Enchanted Forest had no thrill rides in it’s entire run. Coney Island and other similar amusement parks were popular by the time it was built, so there was certainly precedent, but the park remained entirely child friendly. Mother goose was the parks first motorized ride. Over time they added the attractions which populated the rear section of the park including Ali Babas arabian nights mountain structure, a go cart track for tiny antique cars, and a train of teacups which took riders through a subterranean Alice in Wonderland experience.

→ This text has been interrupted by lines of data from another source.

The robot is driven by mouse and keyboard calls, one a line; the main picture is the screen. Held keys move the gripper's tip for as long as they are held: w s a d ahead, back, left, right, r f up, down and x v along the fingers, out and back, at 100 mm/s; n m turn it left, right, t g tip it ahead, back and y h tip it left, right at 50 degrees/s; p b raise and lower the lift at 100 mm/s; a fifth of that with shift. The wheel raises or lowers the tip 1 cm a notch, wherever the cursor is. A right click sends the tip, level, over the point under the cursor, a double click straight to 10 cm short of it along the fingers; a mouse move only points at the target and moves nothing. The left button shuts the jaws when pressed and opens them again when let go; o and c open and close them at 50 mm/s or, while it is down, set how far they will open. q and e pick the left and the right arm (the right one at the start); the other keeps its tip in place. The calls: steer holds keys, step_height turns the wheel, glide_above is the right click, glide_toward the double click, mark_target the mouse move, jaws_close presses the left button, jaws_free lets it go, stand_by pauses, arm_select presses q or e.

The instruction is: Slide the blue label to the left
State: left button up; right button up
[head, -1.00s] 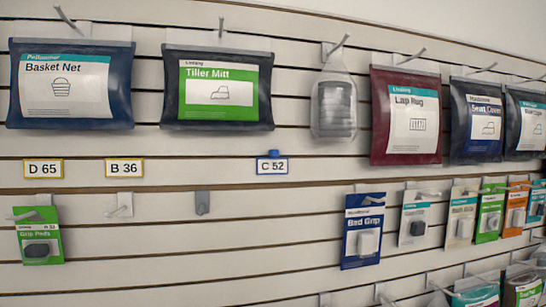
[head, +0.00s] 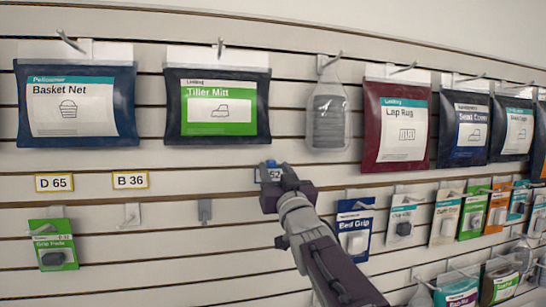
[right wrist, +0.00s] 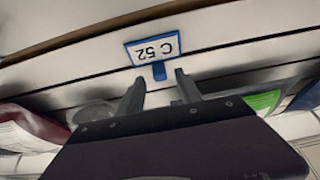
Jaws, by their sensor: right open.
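The blue label (head: 259,175), marked C 52, sits on the slatwall rail below and between the Tiller Mitt and the clear pouch. In the head view my right gripper covers most of it. The right wrist view shows the label (right wrist: 154,48) upside down, with a blue tab pointing between the fingers. My right gripper (right wrist: 161,82) is open, its two fingers short of the label face, one on either side of the tab; I cannot tell if they touch it. In the head view the right gripper (head: 274,170) reaches up from the lower right. My left gripper is not in view.
Yellow-edged labels D 65 (head: 55,182) and B 36 (head: 131,180) sit left on the same rail, with bare rail between B 36 and the blue label. A grey hook (head: 205,210) is below. The Tiller Mitt (head: 218,105) hangs above; Bed Grip (head: 354,228) hangs right.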

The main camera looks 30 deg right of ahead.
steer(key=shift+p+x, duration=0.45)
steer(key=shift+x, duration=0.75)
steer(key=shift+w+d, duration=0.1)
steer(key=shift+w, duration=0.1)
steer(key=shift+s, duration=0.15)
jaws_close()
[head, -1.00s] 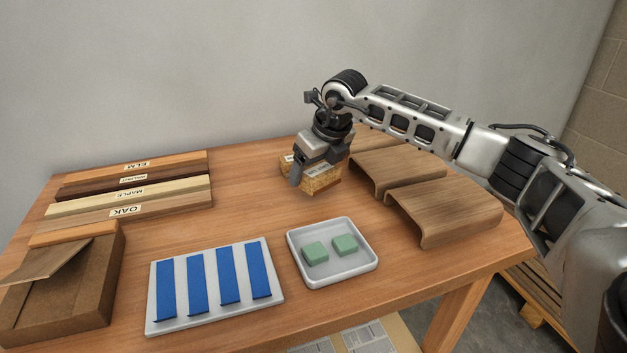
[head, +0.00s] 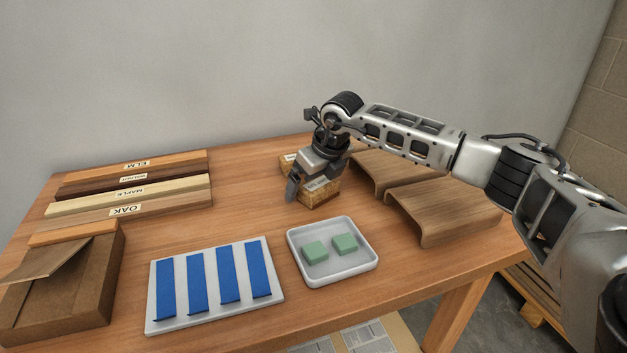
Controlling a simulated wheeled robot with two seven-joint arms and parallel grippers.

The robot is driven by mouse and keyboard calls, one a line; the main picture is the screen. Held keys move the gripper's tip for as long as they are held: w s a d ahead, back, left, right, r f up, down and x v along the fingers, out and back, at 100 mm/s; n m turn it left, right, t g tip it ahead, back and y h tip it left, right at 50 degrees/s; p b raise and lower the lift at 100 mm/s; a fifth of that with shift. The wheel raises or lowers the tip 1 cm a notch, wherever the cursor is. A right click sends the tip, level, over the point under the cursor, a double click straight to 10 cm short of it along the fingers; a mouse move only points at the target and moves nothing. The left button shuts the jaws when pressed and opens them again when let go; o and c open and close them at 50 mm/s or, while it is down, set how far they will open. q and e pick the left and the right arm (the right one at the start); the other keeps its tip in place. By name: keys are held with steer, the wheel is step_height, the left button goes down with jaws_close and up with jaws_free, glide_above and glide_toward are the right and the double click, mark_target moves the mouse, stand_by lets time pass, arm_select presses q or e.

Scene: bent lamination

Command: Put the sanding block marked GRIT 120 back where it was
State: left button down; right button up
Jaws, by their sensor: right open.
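My right gripper (head: 297,188) is open, low over the table at the cork-coloured sanding blocks. One sanding block (head: 322,196) sits at the gripper's fingers, on the right side of the near finger. A label shows on its upper face, but its print is too small to read. A second block (head: 286,162) shows partly behind the gripper, to the back left, with its label also unreadable. I cannot tell which one is marked GRIT 120, or whether the fingers touch the near block. My left gripper is out of view.
Two bent wood pieces (head: 445,208) stand right of the blocks. A white tray (head: 372,262) with two green pieces and a white board (head: 215,308) with blue strips lie in front. Labelled wood strips (head: 128,195) lie left. The table's middle left is clear.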

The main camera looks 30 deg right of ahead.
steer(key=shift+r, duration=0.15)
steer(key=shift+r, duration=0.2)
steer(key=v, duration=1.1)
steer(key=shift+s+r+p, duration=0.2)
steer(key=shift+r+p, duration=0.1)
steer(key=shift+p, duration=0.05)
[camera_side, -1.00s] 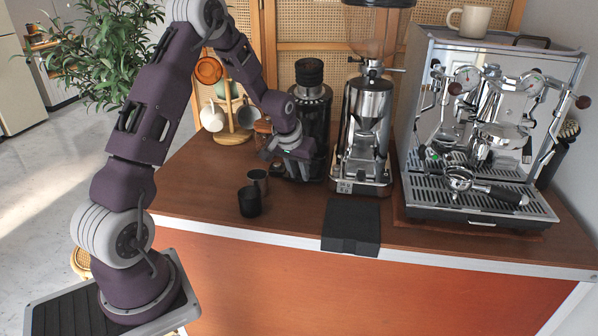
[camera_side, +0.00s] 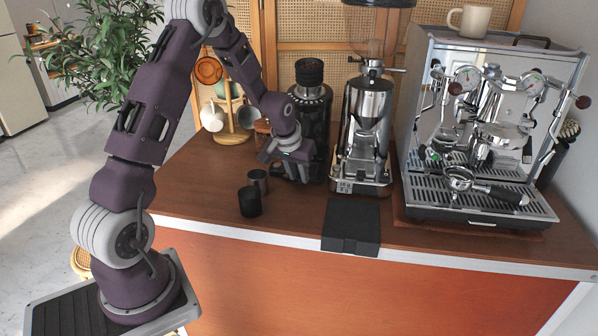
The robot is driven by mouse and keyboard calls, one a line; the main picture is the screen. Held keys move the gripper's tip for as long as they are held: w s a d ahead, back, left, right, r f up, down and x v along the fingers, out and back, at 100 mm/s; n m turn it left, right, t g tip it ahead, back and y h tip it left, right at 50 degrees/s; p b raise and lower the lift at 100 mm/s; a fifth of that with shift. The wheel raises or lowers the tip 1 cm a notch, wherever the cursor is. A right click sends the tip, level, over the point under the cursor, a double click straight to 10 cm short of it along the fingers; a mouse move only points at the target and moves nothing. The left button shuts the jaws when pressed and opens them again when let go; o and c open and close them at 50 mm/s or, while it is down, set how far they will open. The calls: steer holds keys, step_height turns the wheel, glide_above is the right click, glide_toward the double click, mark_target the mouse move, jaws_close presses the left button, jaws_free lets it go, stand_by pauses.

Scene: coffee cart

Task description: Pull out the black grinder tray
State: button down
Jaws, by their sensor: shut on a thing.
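The black grinder (camera_side: 313,105) stands upright on the wooden counter, left of the chrome grinder. My gripper (camera_side: 292,168) is low at its front left side, close to its base. The gripper is shut on the black grinder tray, which is mostly hidden behind the gripper and my wrist. I cannot make out the tray's edges or how far out it sits.
A chrome grinder (camera_side: 362,135), a black mat (camera_side: 351,224) and an espresso machine (camera_side: 480,130) are to the right. A mug tree (camera_side: 232,137) stands behind left.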

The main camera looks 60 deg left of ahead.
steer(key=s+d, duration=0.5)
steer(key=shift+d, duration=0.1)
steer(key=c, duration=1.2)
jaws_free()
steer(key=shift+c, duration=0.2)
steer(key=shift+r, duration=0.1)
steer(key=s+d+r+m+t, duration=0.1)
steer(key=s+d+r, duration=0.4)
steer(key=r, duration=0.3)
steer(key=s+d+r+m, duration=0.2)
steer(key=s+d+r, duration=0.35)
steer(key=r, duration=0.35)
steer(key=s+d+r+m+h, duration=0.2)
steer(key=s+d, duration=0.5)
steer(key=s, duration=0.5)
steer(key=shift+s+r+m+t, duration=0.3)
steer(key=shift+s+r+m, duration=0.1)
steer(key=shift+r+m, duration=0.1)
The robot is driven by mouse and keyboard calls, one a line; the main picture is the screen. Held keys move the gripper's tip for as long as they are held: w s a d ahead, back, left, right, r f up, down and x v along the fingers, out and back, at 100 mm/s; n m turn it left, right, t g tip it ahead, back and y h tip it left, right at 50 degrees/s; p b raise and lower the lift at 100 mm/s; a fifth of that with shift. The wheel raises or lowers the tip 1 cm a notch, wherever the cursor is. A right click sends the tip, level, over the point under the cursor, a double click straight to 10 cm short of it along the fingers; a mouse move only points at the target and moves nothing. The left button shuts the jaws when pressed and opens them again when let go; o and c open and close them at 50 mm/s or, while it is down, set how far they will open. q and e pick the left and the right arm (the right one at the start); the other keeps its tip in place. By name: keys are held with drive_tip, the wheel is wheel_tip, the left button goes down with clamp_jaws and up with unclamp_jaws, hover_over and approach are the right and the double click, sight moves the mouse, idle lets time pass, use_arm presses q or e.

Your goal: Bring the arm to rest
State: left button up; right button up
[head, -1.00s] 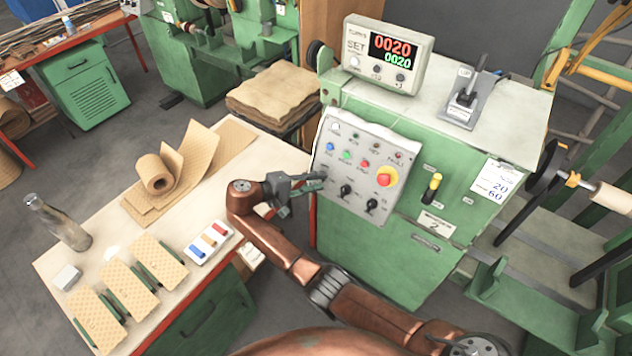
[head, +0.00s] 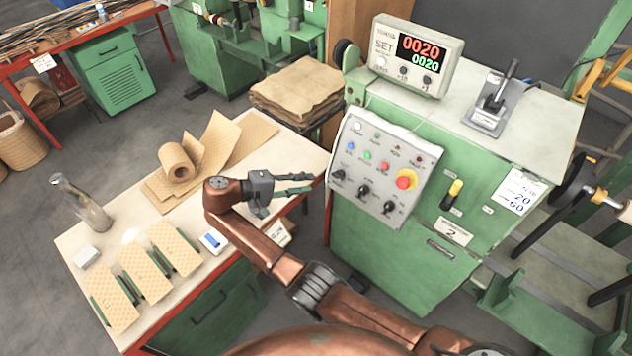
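My right arm (head: 262,246) reaches in from the lower right, copper-coloured, over the front edge of the workbench. Its grey gripper (head: 312,183) points right, in front of the bench's right end and left of the control panel (head: 380,170). Two thin fingers show with a gap between them and nothing held. The gripper is apart from the panel's knobs and buttons. My left gripper is not in view.
The green machine (head: 395,262) stands right, with a counter box (head: 416,55) reading 0020 and a lever (head: 497,95) on top. The workbench (head: 85,240) holds a paper roll (head: 177,163), a bottle (head: 88,208), several tan strips (head: 175,248) and a partly hidden small tray (head: 214,241).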

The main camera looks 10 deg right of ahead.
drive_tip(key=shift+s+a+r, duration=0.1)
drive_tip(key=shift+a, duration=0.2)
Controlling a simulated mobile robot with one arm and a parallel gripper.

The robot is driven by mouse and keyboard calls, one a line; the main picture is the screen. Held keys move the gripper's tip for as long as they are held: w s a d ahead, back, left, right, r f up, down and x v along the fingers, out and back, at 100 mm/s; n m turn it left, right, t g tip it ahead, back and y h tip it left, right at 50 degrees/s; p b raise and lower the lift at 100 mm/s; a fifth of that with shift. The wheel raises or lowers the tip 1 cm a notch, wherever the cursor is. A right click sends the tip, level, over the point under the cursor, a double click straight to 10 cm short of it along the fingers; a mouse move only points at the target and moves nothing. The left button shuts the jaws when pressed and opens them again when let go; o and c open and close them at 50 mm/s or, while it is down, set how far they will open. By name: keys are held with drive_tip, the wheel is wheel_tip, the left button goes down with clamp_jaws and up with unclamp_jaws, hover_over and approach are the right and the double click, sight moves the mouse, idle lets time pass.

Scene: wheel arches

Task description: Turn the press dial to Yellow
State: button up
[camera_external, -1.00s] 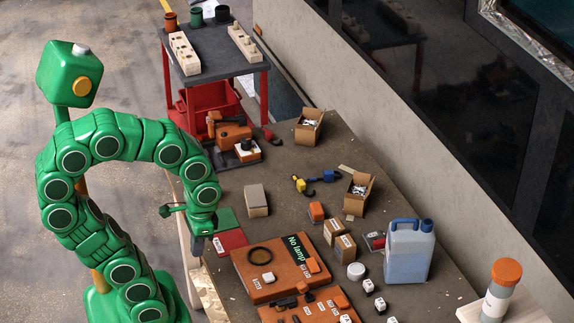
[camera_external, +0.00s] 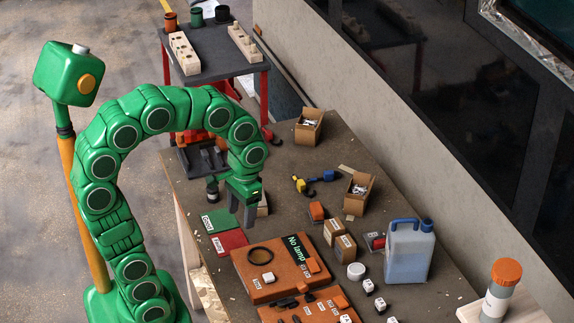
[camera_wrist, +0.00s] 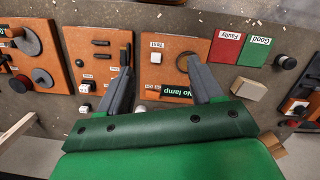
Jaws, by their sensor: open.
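My gripper (camera_external: 241,218) is open and empty, fingers down, above the bench near the beige block. In the wrist view its two fingers (camera_wrist: 158,70) stand wide apart over the orange "No lamp" panel. The press appears to be the dark-based machine (camera_external: 202,160) with orange parts, largely hidden behind my arm in the external view. In the wrist view, part of it is at the right edge, with what looks like a dark dial (camera_wrist: 298,107) on a pale plate. My gripper is clear of it. The dial's colour marks and setting are too small to read.
The beige block (camera_wrist: 248,90), green mat (camera_wrist: 256,45) and red mat (camera_wrist: 226,43) lie nearby. A dark upright cylinder (camera_external: 212,191) stands by the bench's left edge. The "No lamp" panel (camera_external: 260,285), boxes and a blue jug (camera_external: 408,255) occupy the nearer bench.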

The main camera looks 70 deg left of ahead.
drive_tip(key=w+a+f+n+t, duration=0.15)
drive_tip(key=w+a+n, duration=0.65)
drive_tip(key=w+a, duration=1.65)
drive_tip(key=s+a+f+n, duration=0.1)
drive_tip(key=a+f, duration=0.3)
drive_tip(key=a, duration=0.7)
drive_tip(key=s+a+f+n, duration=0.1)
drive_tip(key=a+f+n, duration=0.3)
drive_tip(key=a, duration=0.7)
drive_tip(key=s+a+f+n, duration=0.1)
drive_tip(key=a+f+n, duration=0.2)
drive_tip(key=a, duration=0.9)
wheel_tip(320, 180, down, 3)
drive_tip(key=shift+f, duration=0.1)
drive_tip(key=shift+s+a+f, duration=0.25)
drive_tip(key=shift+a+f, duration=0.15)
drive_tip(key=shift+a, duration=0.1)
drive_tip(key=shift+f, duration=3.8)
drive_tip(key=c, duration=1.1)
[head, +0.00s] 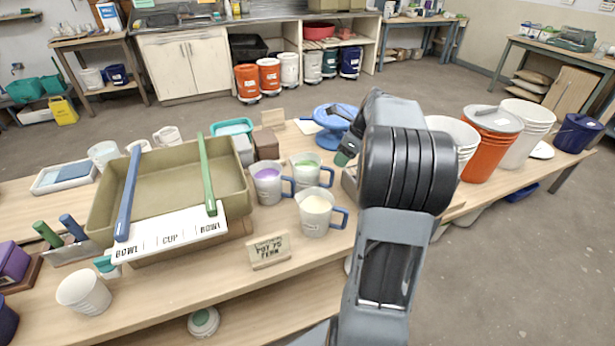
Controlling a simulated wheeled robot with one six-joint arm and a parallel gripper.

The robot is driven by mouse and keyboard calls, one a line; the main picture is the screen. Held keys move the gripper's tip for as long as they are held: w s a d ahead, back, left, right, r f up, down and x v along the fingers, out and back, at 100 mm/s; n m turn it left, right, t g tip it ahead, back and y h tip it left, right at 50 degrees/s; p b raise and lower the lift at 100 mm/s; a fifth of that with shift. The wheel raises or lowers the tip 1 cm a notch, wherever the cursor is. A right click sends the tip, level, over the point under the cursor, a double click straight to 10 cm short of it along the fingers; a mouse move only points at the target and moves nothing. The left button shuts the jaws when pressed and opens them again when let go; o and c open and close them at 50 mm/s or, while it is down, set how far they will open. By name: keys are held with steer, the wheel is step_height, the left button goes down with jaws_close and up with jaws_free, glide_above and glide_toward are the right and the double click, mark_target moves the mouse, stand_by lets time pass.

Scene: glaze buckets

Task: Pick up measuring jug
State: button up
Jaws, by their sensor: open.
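Three pale jugs with blue-grey handles on their right sides stand upright, close together, in the middle of the table. One jug (265,193) holds purple glaze, one jug (305,179) behind it holds green, and the nearest jug (317,222) holds cream. I cannot tell which one the task means by the measuring jug. My arm rises to the right of the jugs, and its wrist reaches away behind the thick black joint. My gripper is hidden behind the arm, so its fingers do not show. No jug is seen held.
An olive tray (100,215) with a blue and a green stick across it stands left of the jugs. A small sign (268,251) is in front. A blue turntable (337,113) stands behind. White and orange buckets (487,150) stand at the right.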

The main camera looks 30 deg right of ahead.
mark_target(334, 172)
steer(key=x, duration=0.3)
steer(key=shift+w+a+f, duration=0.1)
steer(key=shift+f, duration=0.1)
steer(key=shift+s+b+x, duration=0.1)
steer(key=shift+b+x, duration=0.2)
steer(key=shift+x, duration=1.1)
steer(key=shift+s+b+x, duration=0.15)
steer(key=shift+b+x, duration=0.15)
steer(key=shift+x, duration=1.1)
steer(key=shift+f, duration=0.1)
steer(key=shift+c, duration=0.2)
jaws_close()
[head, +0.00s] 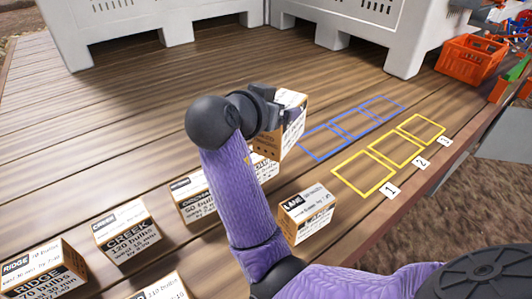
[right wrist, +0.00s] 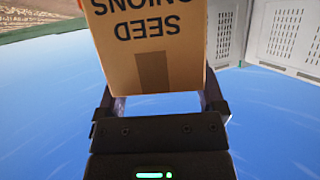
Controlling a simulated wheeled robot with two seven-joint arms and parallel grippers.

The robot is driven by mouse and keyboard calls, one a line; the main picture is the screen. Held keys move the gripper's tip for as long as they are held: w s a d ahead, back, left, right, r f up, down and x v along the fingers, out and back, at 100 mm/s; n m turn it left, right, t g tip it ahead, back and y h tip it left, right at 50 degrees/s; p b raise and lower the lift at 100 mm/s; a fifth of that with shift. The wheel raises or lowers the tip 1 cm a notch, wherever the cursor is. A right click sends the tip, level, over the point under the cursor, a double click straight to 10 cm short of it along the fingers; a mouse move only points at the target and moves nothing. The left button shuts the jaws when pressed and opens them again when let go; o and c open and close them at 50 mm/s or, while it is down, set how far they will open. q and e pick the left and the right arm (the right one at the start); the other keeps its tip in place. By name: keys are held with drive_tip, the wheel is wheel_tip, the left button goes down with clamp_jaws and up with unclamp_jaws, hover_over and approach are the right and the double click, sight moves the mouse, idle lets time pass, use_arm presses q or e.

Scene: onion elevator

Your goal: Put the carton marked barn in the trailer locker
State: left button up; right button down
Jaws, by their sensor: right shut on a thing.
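My right gripper (head: 281,112) is shut on a carton (head: 289,136), held over the deck near the blue outlines. In the right wrist view the carton (right wrist: 148,45) sits between the fingers and shows "SEED ONIONS" upside down; its name label is not readable. No label reading barn shows in these frames. Standing cartons read "RIDGE" (head: 42,270), "CREEK" (head: 127,240) and "LANE" (head: 306,211). Another carton (head: 193,200) is partly behind my right arm, its name unclear. The trailer locker cannot be made out. My left gripper is not in view.
Blue outlines (head: 322,142) and yellow outlines (head: 362,172), the yellow marked 1 to 3, lie empty on the wooden deck. Large grey bins (head: 120,22) stand at the back. An orange crate (head: 467,62) is at the right edge. Another carton (head: 160,290) is cut off below.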

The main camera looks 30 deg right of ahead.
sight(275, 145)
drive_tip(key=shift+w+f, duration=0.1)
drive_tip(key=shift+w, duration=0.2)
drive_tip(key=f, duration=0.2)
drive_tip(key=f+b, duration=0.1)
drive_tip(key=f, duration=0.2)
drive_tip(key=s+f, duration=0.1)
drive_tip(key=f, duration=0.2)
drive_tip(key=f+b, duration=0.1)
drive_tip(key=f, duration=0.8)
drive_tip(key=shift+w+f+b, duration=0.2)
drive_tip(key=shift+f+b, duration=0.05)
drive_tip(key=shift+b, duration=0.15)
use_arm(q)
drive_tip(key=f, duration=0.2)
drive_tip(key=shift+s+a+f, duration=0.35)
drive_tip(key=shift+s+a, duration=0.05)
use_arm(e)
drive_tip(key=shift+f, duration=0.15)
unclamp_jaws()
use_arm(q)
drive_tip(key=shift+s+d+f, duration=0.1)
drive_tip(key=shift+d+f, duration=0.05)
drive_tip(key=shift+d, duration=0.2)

Mother Goose. The chocolate Easter egg behind was originally on the other side of the park and houses live rabbits for petting. It’s now full of stuffed rabbits, but there are rabbits at Clark’s Elioak Farm

Mother Goose, pulled the swan, and the ugly duckling in a motorized ride with benches and wheels

figures saved from the Alice in Wonderland Ride and Robin Hood figures that adorned the chandelier in the gift shop barn

On the lake in the rear of the property was Mount Vesuvius and Robinson Crusoes Island with a boat to take you around the lake and through the mountain. A jungle safari ride took up the back left corner of the property, which apparently involved a jeep track and choreographed animatronic safari animals leaping at the safari riders. I spend quite some time studying the satellite view of the shopping center to try to see evidence of the safari park in the woods off the lake. None of its elements seem to have been saved and I just find the concept of an animatronic safari ride instead of a roadside safari with real animals when they certainly could have gone that route to be wonderful and moral and sweet.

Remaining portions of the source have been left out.